Friday, August 13, 2010

The other side of the Wall Street melt down



One of the things the Wall Street super nova explosion resulted in apart from lost fortunes (or stories of past fortunes), prison sentences and forced sales of homes and private castles, is introspection on the part of some of the bankers (junior and senior) who rode the wave either thinking :

(1) they would get out of this dirty business when they have made their $X Million (X increases exponentially with time and success) or
(2) being a banker was a cool thing to do, and a cooler thing to say - to the skimpily clad girl/guy at the new club in the meatpacking district of New York city - on the one weekend that you had off from making excel models or pitch books (marketing material for deals). If you were lucky not to pass out by the first two drinks and take the girl/guy at the bar home, it would only be to have yourself dumped soon after for answering your Type A boss's frazzled questions on your blackberry while making out. Yep, that's your average entry level banking analyst.
or
(3) Everyone after business school is becoming an investment banker. Sounds good, especially since it will help me pay off my gigantic B-school debt.


Then there were those who really enjoyed doing deals, and loved the thrill of making the fees. And were good at it. Many of those have survived.

Regardless, in my eternal quest for my calling in this world I asked many - and sounded foolish - "do you like what you do " or "is this your calling" or " why do you do what you do" ?

Check out the range of responses :

"I wanted to have enough in common with my husband, so I would be able to relate to him in the future as well" - there it is ladies!! The secret to a happy marriage - its not all those things self help columns tell you it is, its not the sex or holding hands or having vacations together without the kids, and you can now stop worrying about getting home in time to put food on the table before the husband gets home, or going to the gym to be in shape. All you need is the ability to talk shop with your husband! Jeez- who knew?

" I don't despise it, and am fairly good at it. And I don't have to fight with my husband for my annual Chanel/Louis Vuitton fix" - Ah the life-style argument by the LV -Chanel/Lamborghini -Maserati loving people. Sadly, not one that I can support- because I don't have much of a fixation for luxury goods - and don't want to go to LA and Miami to flaunt my latest LV bag. And what do these folks do, when their luxury goods motivated careers plateau because of a lack for a real passion for business - they become chefs, nutritionists, wives of senators or remain middling cogs in the Giant American Corporate Wheel.

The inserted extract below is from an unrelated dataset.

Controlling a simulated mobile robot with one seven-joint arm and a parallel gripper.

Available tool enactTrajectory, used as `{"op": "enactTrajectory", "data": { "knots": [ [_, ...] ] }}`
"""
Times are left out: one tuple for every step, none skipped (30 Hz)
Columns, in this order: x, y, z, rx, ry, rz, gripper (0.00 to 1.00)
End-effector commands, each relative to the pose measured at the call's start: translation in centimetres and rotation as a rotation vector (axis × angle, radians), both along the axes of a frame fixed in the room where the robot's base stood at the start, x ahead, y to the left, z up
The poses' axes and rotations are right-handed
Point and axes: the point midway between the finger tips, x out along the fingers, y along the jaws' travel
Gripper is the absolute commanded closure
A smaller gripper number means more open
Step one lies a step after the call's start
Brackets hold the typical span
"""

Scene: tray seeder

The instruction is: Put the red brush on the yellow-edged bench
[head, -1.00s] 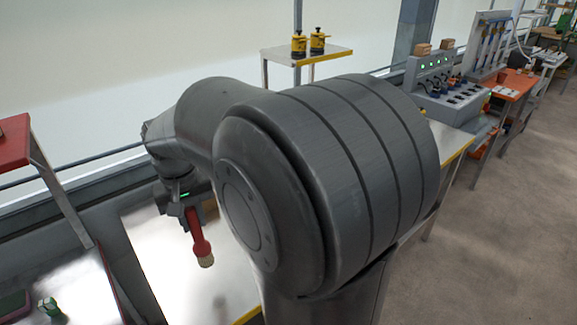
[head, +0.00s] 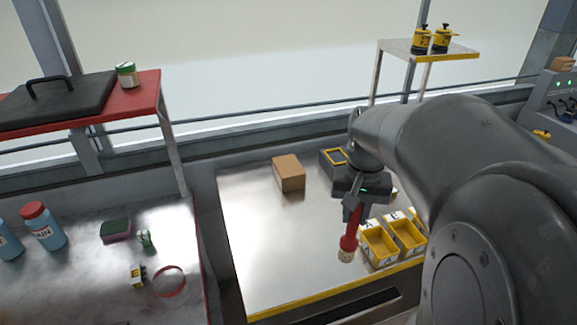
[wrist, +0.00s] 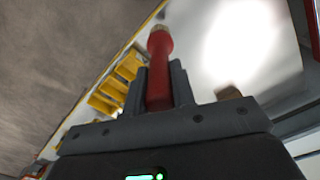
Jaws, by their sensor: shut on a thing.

I have somehow concluded that frequently people are capable/interested in pursuing a career different from the one they find themselves in. Their worst fears come true when they find themselves in a career at 40 that they don't love very much and are not the best at - a realization I have known several senior bankers to have, especially in bad times when only the really good ones survive because they have a passion for what they do.

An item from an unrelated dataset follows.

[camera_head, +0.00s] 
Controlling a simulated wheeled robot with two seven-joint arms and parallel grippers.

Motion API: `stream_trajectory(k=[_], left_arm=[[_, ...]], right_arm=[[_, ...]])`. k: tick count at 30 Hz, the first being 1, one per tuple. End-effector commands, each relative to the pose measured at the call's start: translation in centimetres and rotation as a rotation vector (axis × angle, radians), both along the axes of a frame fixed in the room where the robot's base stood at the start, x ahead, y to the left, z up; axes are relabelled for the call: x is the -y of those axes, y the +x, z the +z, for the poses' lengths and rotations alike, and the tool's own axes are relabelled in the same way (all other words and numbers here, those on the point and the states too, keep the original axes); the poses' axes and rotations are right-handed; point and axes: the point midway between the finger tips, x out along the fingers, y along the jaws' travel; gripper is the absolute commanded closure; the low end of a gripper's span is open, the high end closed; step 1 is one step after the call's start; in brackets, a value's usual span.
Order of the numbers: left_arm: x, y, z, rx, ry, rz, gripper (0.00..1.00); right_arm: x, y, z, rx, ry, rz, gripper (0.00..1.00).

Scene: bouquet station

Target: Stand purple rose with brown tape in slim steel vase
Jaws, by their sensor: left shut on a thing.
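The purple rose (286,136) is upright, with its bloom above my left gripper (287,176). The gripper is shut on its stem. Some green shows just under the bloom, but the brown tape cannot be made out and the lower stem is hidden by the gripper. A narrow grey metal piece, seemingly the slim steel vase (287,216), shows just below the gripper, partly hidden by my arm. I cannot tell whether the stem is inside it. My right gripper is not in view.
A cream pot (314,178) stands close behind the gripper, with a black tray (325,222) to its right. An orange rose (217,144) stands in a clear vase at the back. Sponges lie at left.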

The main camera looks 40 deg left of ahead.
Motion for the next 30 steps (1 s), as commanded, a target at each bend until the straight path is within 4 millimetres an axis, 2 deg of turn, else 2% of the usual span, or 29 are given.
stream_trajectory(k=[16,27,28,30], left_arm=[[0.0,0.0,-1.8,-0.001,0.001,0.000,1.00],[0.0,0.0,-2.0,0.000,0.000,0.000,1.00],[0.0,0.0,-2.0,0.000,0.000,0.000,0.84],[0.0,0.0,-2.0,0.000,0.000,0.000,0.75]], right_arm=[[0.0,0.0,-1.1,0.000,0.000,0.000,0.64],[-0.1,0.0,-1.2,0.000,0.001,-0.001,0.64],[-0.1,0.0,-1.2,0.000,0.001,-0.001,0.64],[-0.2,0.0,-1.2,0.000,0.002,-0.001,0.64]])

Prior to my current job I worked on the trading floor for a giant bank, and sat next to this senior banker who had been in banking for 20 years, was always in the office, but did not seem to get a single transaction underway. From what I could tell he had been fired from two previous jobs, knew only a handful of people in the industry (it is serious career suicide if you don't know enough people on the "street") and for the most part did not have support of the powers that be in the bank to push any of his deals to fruition. In rare quiet moments, over a Seamless web dinner (Seamless Web is a web site listing nearby restaurants for dinner that lowly folks are entitled to as a reward for staying late) he would admit to making a wrong career choice, and his love for gadgets and software and that his best years were those spent getting a degree in Mechanical Engineering at IIT Delhi. He was about 46, had three children and a mortgage. He was fired, again, in the wake of the crisis.

I remain unconvinced after talking to several people on Wall Street that this is indeed they were meant to do. And even as failed bankers yanked out of Wall Street maze either re-invent themselves to prepare for a different career or decide to keep chipping away, maybe there is no black or white answer to my question, maybe many of them don't bother answering it at all. When they realize its too late to have the career of the historian, the Egyptologist, the oceanographer or the astronaut that fascinated them when they were 12, I think the balance people settle on is something they are not bad at, that pays the mortgage and contributes to the college fund for their children and then they hope that all of those factors collectively gets them out of bed every morning. And soon they find themselves in this morass, this endless cycle validated for its purposefulness from time to time by an occasional deal, dinner at a fancy New York restaurant or a few fleeting moments of joy on a vacation at Turks and Caicos- replete with celebrity sightings no less.

For many others though, it continues to be a long quest.